Below is a meme that gets played out by atheists and cultists every Easter. It has been debunked time and time again by people far more knowledgeable than I. Perhaps next year I will do a more in depth analysis but for now I am going to quote a friend of mine on Facebook named Reese Currie. He put together a 5 point analysis that I think about sums up the major flaws of the Ishtar argument.
But first here is the meme:
1. Ishtar is pronounced “Ishtar.” Check Wikipedia.
2. Constantine’s language was Latin. In Latin, following the Greek, the holiday English speakers call “Easter” is called Pascha. Germans and English much later named the festival after the month in which it was normally celebrated; their old names for April were Ostar-manoth (German) and Eostra (English). Polycarp and Anicetus debated the differing Eastern and Western views concerning the date to celebrate Easter well over 120 years before Constantine was born. Constantine did not invent Easter.
3. Ishtar’s symbols were not bunnies and eggs. Ishtar’s symbols were a lion and an 8-pointed star. Again, check Wikipedia.

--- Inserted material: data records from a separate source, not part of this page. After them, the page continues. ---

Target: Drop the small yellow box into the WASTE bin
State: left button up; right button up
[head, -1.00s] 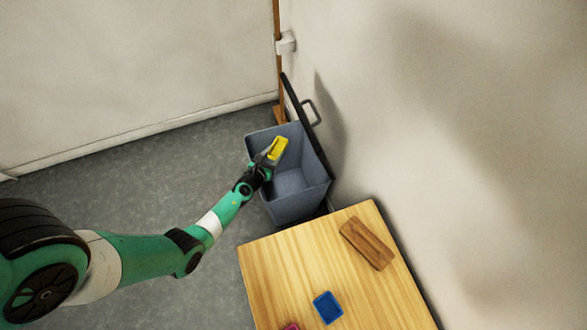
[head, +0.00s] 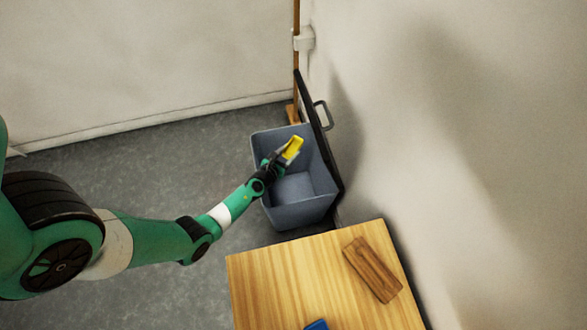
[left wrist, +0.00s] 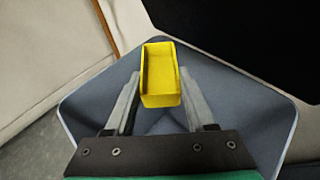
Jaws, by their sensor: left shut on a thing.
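The small yellow box (head: 292,148) is held between the fingers of my left gripper (head: 283,157), over the open mouth of the grey-blue bin (head: 308,211). In the left wrist view the yellow box (left wrist: 160,72) is an open-topped tray between the fingertips, and the bin's rim (left wrist: 281,135) spreads around and beneath it. The bin stands on the floor against the wall, and its inside looks empty where I can see it. No label shows on it. My right gripper is not in view.
A dark lid with a handle (head: 322,115) stands upright along the bin's wall side. A wooden table (head: 290,275) is in front of the bin, with a brown wooden block (head: 372,270) and a blue item (head: 317,325) on it. A wooden pole (head: 296,60) stands behind the bin.

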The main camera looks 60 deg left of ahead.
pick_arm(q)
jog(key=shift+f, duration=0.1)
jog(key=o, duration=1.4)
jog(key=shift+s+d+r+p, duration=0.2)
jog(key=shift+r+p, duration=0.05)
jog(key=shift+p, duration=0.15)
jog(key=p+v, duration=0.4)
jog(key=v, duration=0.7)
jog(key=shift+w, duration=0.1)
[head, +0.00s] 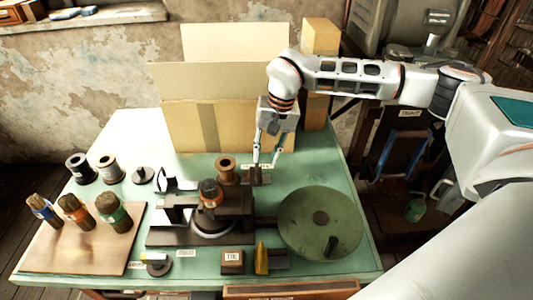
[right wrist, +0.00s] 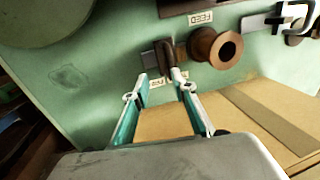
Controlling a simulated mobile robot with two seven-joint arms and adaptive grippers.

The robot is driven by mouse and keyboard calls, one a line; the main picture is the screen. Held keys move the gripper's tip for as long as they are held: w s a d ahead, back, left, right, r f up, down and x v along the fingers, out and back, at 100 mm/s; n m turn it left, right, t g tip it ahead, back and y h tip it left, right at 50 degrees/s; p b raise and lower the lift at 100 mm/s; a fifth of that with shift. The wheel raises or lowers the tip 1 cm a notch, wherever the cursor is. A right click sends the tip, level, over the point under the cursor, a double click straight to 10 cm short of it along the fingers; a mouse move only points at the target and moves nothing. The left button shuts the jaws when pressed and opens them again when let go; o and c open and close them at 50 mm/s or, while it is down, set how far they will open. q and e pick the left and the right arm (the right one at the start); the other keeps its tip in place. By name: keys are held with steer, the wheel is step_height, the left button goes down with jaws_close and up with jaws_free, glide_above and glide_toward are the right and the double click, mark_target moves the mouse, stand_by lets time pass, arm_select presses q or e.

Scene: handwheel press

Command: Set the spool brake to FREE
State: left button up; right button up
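A small dark brown lever piece (right wrist: 166,50), which I take to be the spool brake, stands on a dark base beside the copper-brown spool (right wrist: 215,47). In the head view the spool (head: 226,166) is just left of my right gripper (head: 265,166). That gripper points down, and in the right wrist view its two fingers (right wrist: 161,78) are apart with nothing clearly held between them. The lever is just beyond the fingertips, close to one of them; contact cannot be told. A small label (right wrist: 172,79) is partly hidden by the fingers. My left gripper is not in view.
The press (head: 233,218) stands in the middle of the green table (head: 120,135), with a round green handwheel (head: 320,222) at its right.

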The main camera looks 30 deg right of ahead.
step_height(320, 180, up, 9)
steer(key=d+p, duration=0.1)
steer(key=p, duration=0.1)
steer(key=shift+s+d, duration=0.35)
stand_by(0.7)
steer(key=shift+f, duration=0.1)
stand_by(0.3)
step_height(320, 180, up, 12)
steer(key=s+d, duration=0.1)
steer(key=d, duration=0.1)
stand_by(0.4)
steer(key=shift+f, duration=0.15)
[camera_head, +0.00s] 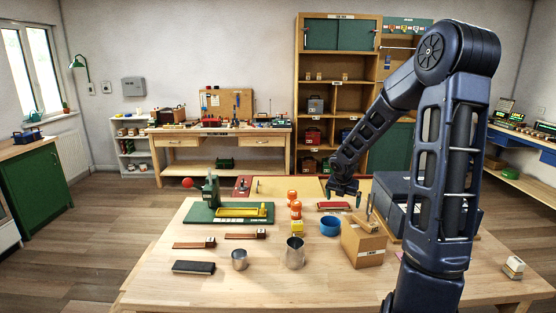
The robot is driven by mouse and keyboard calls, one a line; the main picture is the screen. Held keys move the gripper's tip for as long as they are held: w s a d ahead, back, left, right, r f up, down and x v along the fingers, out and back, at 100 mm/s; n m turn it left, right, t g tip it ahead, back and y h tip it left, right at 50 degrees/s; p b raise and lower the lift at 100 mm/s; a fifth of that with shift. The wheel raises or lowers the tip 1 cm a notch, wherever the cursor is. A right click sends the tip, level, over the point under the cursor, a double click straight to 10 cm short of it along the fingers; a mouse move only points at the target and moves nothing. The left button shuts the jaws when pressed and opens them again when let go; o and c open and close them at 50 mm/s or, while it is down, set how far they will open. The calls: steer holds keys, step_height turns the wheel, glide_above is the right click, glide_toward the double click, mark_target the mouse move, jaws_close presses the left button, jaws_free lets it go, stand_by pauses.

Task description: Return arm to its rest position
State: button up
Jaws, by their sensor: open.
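My arm rises at the right of the head view, bends at a high elbow and slopes down to the left. My gripper (343,190) is at its lower end, above the back part of the wooden table (215,285). It points down and is open. I see nothing held between the fingers, though they are small and dark here. A red item (333,206) lies just below and to the left of it.
A green press (212,200), orange bottles (293,203), a blue bowl (330,226), a cardboard box (363,246), metal cups (295,252) and a dark case (397,200) stand on the table.

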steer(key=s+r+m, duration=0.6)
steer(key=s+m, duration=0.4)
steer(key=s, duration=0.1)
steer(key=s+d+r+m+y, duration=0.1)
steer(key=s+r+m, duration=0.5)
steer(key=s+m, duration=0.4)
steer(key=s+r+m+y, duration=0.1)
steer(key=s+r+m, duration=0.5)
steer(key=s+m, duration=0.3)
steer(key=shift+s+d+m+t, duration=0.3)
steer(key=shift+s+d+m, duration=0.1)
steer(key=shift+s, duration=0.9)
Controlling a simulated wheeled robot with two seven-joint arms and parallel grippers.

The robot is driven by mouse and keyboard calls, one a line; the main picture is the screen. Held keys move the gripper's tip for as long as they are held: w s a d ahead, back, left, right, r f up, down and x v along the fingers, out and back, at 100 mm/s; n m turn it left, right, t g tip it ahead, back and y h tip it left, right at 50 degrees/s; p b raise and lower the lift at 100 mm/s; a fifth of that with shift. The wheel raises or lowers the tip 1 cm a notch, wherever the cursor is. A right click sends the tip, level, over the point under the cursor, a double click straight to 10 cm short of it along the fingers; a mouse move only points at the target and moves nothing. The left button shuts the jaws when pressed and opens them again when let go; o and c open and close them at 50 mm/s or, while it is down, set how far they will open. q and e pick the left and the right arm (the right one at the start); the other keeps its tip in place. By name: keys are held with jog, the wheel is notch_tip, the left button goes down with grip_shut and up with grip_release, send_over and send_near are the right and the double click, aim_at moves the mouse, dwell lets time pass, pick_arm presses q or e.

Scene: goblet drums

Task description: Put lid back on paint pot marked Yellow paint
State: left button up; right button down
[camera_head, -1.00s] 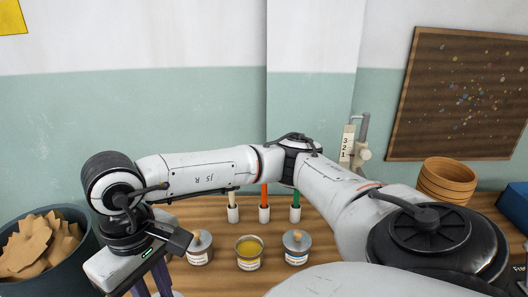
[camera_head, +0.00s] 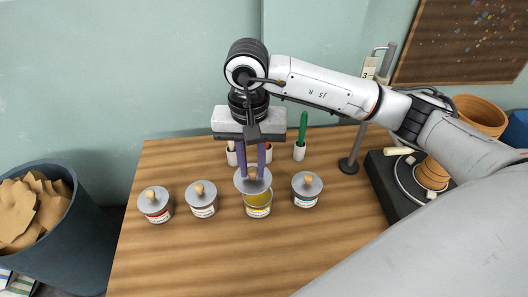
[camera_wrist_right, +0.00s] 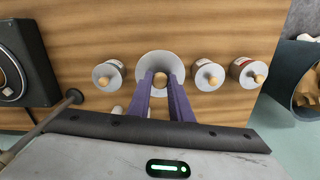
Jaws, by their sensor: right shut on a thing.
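The open paint pot (camera_head: 258,210) with yellow paint inside and a yellow label stands on the wooden table, between two lidded pots. A grey lid (camera_head: 240,184) with a wooden knob is held by my right gripper (camera_head: 254,170), which is shut on the knob. The lid is over the far part of the pot, and yellow paint shows in front of its near edge. In the right wrist view the lid (camera_wrist_right: 145,66) is below my right gripper (camera_wrist_right: 160,80) and hides the pot. The exact gap between lid and rim cannot be told. My left gripper is not in view.
Lidded pots stand left (camera_head: 203,209) and right (camera_head: 305,201) of it, another (camera_head: 155,214) farther left. White holders, one with a green handle (camera_head: 303,128), stand behind. A black stand (camera_head: 390,190) is at right, a dark bin (camera_head: 70,245) at left. The table front is clear.

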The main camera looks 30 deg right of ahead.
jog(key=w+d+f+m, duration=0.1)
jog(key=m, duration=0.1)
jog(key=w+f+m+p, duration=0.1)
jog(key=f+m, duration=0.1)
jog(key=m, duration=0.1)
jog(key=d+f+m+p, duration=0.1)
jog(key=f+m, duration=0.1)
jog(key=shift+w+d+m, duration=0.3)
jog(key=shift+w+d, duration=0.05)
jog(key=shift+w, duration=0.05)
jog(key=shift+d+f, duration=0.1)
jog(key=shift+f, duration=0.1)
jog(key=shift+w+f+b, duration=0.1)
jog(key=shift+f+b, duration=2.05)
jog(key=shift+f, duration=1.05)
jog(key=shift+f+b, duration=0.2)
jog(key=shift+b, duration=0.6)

4. Some ancient Christians viewed the rabbit hole as a symbol of Christ’s tomb. The rabbit symbolizes the resurrected Christ; as the rabbit came out of his hole, Christ came out of His tomb. As for the egg, it symbolizes the end of the Lenten fast. During Lent early Christians would not eat meat or birds (including eggs). On Easter morning, decorated eggs were eaten for breakfast to break the fast. Breaking the shell came to represent Christ breaking out of His tomb.
5. The foregoing points thoroughly bust this final assertion. This meme depends on ignorance of history, language and culture, and an unwillingness to do simple fact checking on the assertions made in points 1 and 3. It can only work on a unilingual English audience; for example the French word for this holiday is Pâques. As a show of sophistication, it is a FAIL.
Simple yet effective. If you want a more detailed breakdown of this with cited sources I recommend the article linked HERE.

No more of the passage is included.